▶ **WHAT IS EXPECTED**
Write out exactly, please, the lines from the one containing "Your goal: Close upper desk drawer" to the end of the material.

start DATASET CONTENT

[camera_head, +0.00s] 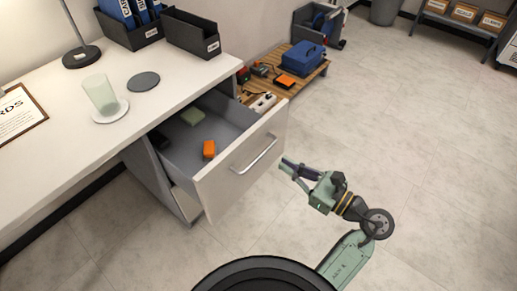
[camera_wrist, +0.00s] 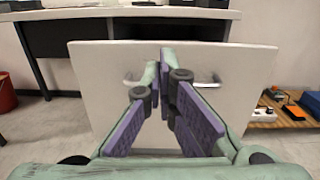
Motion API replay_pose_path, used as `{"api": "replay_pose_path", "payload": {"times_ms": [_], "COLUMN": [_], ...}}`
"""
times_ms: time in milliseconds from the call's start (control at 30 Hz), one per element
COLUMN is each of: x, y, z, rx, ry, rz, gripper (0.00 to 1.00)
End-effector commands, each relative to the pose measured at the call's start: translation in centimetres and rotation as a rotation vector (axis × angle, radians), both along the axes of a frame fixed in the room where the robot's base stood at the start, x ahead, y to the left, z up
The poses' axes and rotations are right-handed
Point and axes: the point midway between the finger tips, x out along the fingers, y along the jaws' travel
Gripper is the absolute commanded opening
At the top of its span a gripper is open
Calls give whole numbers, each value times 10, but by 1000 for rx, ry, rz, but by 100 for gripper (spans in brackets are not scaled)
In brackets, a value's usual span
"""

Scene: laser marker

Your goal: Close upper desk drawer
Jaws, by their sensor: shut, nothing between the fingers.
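The upper desk drawer (camera_head: 239,169) stands pulled well out from under the white desk, and its inside shows in the head view. A metal handle (camera_head: 254,156) is on its white front panel. In the drawer lie an orange item (camera_head: 209,149) and a green item (camera_head: 193,117). My gripper (camera_head: 285,163) is shut and empty, just in front of the drawer front, to the right of the handle in the head view. In the wrist view my gripper (camera_wrist: 165,56) covers the middle of the drawer front (camera_wrist: 95,75) and part of the handle (camera_wrist: 207,84). I cannot tell whether the fingertips touch the panel.
On the desk top (camera_head: 150,100) stand a glass (camera_head: 99,94), a dark coaster (camera_head: 144,81), a lamp (camera_head: 80,55) and file boxes (camera_head: 192,33). A low wooden platform (camera_head: 306,77) with tools and a blue box is beyond the drawer.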

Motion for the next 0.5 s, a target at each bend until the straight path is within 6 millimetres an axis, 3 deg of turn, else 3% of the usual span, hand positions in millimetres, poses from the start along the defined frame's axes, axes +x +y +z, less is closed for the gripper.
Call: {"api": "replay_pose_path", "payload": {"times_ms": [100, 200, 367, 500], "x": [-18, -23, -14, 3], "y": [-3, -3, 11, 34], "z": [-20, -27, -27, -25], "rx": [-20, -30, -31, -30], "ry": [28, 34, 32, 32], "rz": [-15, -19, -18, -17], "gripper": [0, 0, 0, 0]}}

end DATASET CONTENT

▶ **RESULT**
Your goal: Close upper desk drawer
Jaws, by their sensor: shut, nothing between the fingers.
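The upper desk drawer (camera_head: 239,169) stands pulled well out from under the white desk, and its inside shows in the head view. A metal handle (camera_head: 254,156) is on its white front panel. In the drawer lie an orange item (camera_head: 209,149) and a green item (camera_head: 193,117). My gripper (camera_head: 285,163) is shut and empty, just in front of the drawer front, to the right of the handle in the head view. In the wrist view my gripper (camera_wrist: 165,56) covers the middle of the drawer front (camera_wrist: 95,75) and part of the handle (camera_wrist: 207,84). I cannot tell whether the fingertips touch the panel.
On the desk top (camera_head: 150,100) stand a glass (camera_head: 99,94), a dark coaster (camera_head: 144,81), a lamp (camera_head: 80,55) and file boxes (camera_head: 192,33). A low wooden platform (camera_head: 306,77) with tools and a blue box is beyond the drawer.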

Motion for the next 0.5 s, a target at each bend until the straight path is within 6 millimetres an axis, 3 deg of turn, else 3% of the usual span, hand positions in millimetres, poses from the start along the defined frame's axes, axes +x +y +z, less is closed for the gripper.
Call: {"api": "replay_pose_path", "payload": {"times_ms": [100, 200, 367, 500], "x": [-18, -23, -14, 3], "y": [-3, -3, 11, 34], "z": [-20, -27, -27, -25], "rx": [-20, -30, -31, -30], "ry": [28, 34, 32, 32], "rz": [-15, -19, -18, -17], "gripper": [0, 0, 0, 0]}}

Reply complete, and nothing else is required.